#### [AIM OF THE EXERCISE]
Nothing may be dropped or altered: reproduce all the data.

+ + + +

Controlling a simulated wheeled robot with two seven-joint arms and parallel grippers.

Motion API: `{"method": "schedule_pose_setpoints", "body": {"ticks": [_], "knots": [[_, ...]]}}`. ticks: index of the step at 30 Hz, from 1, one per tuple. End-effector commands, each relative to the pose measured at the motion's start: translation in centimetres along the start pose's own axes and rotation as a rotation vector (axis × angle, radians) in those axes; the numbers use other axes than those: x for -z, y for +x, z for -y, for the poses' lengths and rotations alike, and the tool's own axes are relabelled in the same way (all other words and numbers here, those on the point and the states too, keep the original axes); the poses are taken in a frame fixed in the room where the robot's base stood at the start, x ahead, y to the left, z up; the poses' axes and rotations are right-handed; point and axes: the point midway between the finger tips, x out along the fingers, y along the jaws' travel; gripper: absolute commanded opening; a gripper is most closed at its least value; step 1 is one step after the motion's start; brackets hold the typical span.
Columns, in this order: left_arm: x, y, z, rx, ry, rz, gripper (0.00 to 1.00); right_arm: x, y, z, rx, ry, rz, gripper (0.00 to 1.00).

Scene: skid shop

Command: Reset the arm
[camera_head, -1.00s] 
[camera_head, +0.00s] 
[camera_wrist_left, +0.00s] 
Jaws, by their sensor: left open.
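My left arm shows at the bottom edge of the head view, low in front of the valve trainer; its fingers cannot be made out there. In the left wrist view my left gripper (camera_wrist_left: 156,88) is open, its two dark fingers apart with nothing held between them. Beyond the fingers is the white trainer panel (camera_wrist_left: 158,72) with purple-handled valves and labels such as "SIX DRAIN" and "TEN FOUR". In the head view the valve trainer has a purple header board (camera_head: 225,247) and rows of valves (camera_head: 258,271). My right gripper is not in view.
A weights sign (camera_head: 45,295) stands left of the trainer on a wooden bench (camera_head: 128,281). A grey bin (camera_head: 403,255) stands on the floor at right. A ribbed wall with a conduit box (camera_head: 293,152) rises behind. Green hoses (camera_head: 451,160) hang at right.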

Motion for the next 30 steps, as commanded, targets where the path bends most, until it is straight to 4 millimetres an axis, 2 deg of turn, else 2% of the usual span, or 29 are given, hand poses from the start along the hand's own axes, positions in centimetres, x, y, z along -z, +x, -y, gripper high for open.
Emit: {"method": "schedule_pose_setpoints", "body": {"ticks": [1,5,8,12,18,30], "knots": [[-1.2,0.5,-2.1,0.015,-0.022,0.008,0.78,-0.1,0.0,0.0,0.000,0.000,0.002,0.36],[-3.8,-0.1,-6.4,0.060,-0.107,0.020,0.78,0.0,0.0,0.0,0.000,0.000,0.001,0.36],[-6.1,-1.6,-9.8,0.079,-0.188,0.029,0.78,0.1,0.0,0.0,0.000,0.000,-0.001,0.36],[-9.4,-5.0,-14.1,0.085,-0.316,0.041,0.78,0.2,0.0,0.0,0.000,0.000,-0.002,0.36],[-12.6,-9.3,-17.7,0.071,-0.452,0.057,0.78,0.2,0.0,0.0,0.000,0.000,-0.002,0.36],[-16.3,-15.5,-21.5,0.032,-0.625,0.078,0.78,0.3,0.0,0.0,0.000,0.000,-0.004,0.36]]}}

+ + + +

#### [ANSWER IN FULL]
Controlling a simulated wheeled robot with two seven-joint arms and parallel grippers.

Motion API: `{"method": "schedule_pose_setpoints", "body": {"ticks": [_], "knots": [[_, ...]]}}`. ticks: index of the step at 30 Hz, from 1, one per tuple. End-effector commands, each relative to the pose measured at the motion's start: translation in centimetres along the start pose's own axes and rotation as a rotation vector (axis × angle, radians) in those axes; the numbers use other axes than those: x for -z, y for +x, z for -y, for the poses' lengths and rotations alike, and the tool's own axes are relabelled in the same way (all other words and numbers here, those on the point and the states too, keep the original axes); the poses are taken in a frame fixed in the room where the robot's base stood at the start, x ahead, y to the left, z up; the poses' axes and rotations are right-handed; point and axes: the point midway between the finger tips, x out along the fingers, y along the jaws' travel; gripper: absolute commanded opening; a gripper is most closed at its least value; step 1 is one step after the motion's start; brackets hold the typical span.
Columns, in this order: left_arm: x, y, z, rx, ry, rz, gripper (0.00 to 1.00); right_arm: x, y, z, rx, ry, rz, gripper (0.00 to 1.00).

Scene: skid shop

Command: Reset the arm
[camera_head, -1.00s] 
[camera_head, +0.00s] 
[camera_wrist_left, +0.00s] 
Jaws, by their sensor: left open.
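My left arm shows at the bottom edge of the head view, low in front of the valve trainer; its fingers cannot be made out there. In the left wrist view my left gripper (camera_wrist_left: 156,88) is open, its two dark fingers apart with nothing held between them. Beyond the fingers is the white trainer panel (camera_wrist_left: 158,72) with purple-handled valves and labels such as "SIX DRAIN" and "TEN FOUR". In the head view the valve trainer has a purple header board (camera_head: 225,247) and rows of valves (camera_head: 258,271). My right gripper is not in view.
A weights sign (camera_head: 45,295) stands left of the trainer on a wooden bench (camera_head: 128,281). A grey bin (camera_head: 403,255) stands on the floor at right. A ribbed wall with a conduit box (camera_head: 293,152) rises behind. Green hoses (camera_head: 451,160) hang at right.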

Motion for the next 30 steps, as commanded, targets where the path bends most, until it is straight to 4 millimetres an axis, 2 deg of turn, else 2% of the usual span, or 29 are given, hand poses from the start along the hand's own axes, positions in centimetres, x, y, z along -z, +x, -y, gripper high for open.
Emit: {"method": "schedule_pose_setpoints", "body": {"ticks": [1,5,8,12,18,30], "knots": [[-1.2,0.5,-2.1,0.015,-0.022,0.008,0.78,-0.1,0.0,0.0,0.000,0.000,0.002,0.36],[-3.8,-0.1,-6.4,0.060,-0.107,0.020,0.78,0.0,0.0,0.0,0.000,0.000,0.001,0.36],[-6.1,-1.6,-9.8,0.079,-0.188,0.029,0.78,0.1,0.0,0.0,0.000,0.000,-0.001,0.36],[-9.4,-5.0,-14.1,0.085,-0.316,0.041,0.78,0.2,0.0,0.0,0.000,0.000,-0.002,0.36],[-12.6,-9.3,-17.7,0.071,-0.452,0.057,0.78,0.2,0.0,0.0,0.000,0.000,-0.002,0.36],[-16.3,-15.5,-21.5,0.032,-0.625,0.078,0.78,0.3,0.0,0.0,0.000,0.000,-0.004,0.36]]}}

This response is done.